* start Supplied material *

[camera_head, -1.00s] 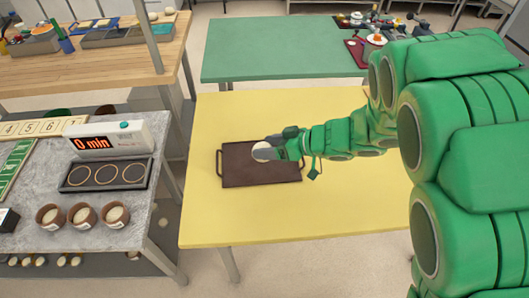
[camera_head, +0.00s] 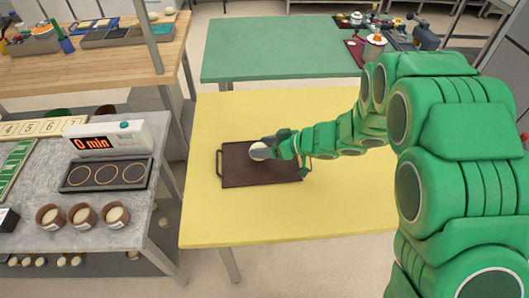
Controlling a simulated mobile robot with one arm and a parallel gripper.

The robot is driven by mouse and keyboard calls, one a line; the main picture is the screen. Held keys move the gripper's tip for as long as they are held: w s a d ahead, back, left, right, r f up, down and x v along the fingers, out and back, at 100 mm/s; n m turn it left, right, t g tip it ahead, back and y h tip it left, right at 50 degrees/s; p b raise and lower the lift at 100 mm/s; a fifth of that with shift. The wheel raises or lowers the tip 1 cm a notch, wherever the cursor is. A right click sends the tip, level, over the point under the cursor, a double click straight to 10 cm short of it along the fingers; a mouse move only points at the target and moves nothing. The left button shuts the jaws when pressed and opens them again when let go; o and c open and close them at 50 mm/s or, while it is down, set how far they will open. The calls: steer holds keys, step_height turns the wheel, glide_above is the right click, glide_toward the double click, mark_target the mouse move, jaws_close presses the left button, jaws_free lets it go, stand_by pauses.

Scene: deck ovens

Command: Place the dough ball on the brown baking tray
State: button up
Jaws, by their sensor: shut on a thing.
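The brown baking tray (camera_head: 240,177) lies on the yellow table, with a handle at its left end. The pale dough ball (camera_head: 258,151) is at the tip of my gripper (camera_head: 264,147), over the far right part of the tray. My gripper is shut on the dough ball. I cannot tell whether the ball touches the tray. My green arm reaches in from the right and hides the tray's far right corner.
The yellow table (camera_head: 300,220) is clear around the tray. At the left, a grey counter holds a timer (camera_head: 103,139) reading 0 min, a dark three-ring plate (camera_head: 105,174) and three brown bowls (camera_head: 83,214) with pale contents. A green table (camera_head: 270,50) stands behind.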

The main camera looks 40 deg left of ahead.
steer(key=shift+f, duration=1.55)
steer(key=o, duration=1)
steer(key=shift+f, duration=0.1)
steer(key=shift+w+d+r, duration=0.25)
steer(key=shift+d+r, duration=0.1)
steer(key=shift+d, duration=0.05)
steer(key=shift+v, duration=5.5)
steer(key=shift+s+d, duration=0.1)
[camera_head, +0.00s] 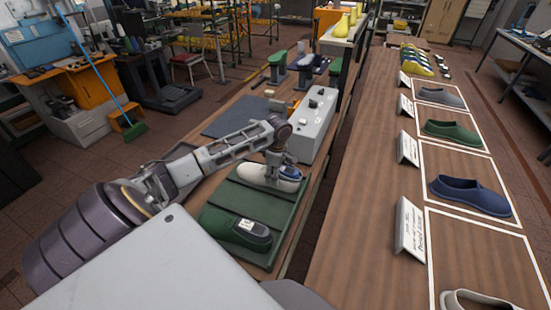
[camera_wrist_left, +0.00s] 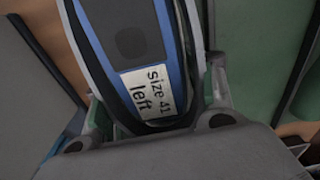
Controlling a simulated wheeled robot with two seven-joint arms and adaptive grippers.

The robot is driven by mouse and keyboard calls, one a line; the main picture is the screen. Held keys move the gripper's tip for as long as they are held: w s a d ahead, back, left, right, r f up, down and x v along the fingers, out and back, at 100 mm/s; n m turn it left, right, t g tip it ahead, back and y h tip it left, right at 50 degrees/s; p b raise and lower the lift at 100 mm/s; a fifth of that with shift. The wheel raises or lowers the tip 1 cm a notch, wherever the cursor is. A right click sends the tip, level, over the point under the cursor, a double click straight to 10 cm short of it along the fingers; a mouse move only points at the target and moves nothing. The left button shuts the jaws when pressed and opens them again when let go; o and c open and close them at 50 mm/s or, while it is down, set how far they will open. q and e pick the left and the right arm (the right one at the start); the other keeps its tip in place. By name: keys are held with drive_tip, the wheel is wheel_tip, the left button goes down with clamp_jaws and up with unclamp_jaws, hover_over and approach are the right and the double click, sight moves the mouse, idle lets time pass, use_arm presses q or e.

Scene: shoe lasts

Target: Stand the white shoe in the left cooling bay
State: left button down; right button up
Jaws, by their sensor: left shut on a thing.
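The white shoe (camera_head: 262,178) has a blue heel end and is at the far part of a green ridged rack (camera_head: 288,212). My left gripper (camera_head: 284,172) is over its heel end from above and shut on it. In the left wrist view, the shoe (camera_wrist_left: 118,40) shows a blue rim, a dark inside and a label reading "size 41 left", between my two fingers. I cannot tell whether the shoe rests on the rack or hangs just above it. A green shoe (camera_head: 230,228) with a dark, labelled heel end lies on the near part of the rack.
A grey control box (camera_head: 313,125) stands just beyond the rack. Right of a gap, a long wooden table (camera_head: 355,190) holds shoes in white-outlined spaces, including a blue shoe (camera_head: 470,194), with sign cards (camera_head: 409,229) beside them.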

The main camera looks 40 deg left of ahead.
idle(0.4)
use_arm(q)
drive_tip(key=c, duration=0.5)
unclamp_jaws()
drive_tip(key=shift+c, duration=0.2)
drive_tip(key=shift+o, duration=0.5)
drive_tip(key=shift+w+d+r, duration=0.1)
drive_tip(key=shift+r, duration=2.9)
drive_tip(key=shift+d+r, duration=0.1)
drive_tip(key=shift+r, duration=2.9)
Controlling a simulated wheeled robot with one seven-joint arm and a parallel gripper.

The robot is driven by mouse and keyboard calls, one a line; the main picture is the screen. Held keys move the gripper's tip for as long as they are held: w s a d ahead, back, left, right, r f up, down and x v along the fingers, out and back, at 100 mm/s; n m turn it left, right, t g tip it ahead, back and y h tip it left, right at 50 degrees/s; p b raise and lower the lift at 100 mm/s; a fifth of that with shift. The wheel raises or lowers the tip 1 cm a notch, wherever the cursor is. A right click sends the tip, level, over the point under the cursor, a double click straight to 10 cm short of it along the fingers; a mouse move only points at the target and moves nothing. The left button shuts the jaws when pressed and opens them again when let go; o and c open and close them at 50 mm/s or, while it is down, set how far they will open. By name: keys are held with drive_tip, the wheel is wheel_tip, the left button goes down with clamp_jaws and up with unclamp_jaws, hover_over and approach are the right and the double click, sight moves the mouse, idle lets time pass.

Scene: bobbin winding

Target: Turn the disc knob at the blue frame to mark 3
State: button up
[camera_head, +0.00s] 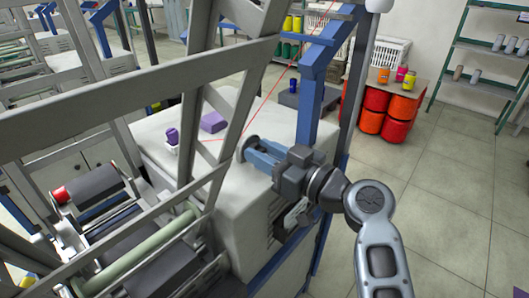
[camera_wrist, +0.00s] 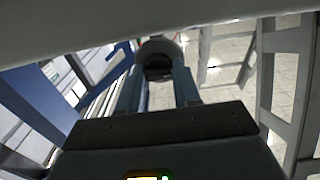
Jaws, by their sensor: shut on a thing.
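In the wrist view the knob (camera_wrist: 160,47) shows as a rounded grey rim with a dark middle, between the two fingers of my gripper (camera_wrist: 158,75). The fingers hide part of the knob. No mark or number on its scale can be read.
Grey slanted bars (camera_head: 225,110) cross in front of the housing on the left. A purple block (camera_head: 213,122) and a purple bobbin (camera_head: 172,136) are on the housing top. A red thread runs above. Orange drums (camera_head: 385,115) stand at the right; the floor there is open.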

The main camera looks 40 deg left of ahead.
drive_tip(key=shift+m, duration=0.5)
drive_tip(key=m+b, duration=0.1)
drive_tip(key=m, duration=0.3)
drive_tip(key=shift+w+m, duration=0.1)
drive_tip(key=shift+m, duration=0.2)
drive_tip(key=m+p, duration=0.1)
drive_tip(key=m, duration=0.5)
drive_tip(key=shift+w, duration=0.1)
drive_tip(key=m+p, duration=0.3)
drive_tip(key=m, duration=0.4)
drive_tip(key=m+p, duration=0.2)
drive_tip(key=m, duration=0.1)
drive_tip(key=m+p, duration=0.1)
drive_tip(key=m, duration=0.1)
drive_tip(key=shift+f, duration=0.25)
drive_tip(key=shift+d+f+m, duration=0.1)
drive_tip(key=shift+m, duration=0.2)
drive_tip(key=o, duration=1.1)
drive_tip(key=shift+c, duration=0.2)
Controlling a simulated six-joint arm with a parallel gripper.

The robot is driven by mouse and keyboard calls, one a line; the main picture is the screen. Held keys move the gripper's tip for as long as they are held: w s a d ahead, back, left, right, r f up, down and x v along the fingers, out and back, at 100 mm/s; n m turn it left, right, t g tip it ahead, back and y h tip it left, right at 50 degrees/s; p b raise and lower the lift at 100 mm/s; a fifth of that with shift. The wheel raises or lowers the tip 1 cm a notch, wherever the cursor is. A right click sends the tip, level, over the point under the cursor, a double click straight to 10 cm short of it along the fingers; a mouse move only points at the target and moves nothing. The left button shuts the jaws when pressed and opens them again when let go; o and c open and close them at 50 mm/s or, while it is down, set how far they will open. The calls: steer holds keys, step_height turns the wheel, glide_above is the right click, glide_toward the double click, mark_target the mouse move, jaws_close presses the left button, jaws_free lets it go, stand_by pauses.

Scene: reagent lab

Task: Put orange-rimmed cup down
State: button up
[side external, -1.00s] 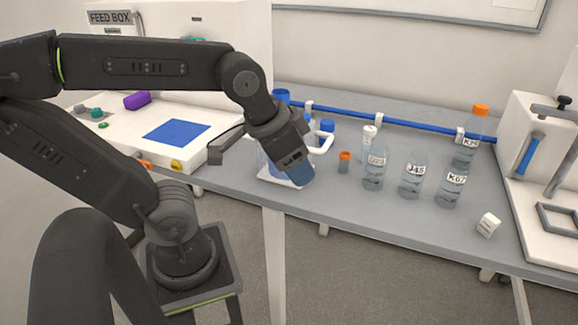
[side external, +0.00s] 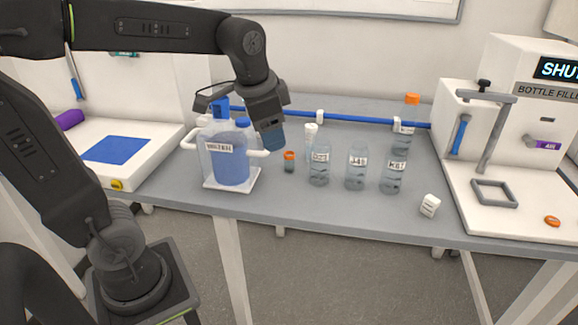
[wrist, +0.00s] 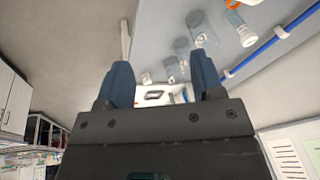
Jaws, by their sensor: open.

* end Supplied material *

→ **What needs to be done**:
Exactly as they appear, print the lines of the listing above from its first line through the line that contains "Controlling a simulated mobile", minus the pictures.

→ **Response to the exercise**:
[camera_head, -1.00s] 
[camera_head, +0.00s] 
Controlling a simulated mobile robot with one arm and a parallel gripper.

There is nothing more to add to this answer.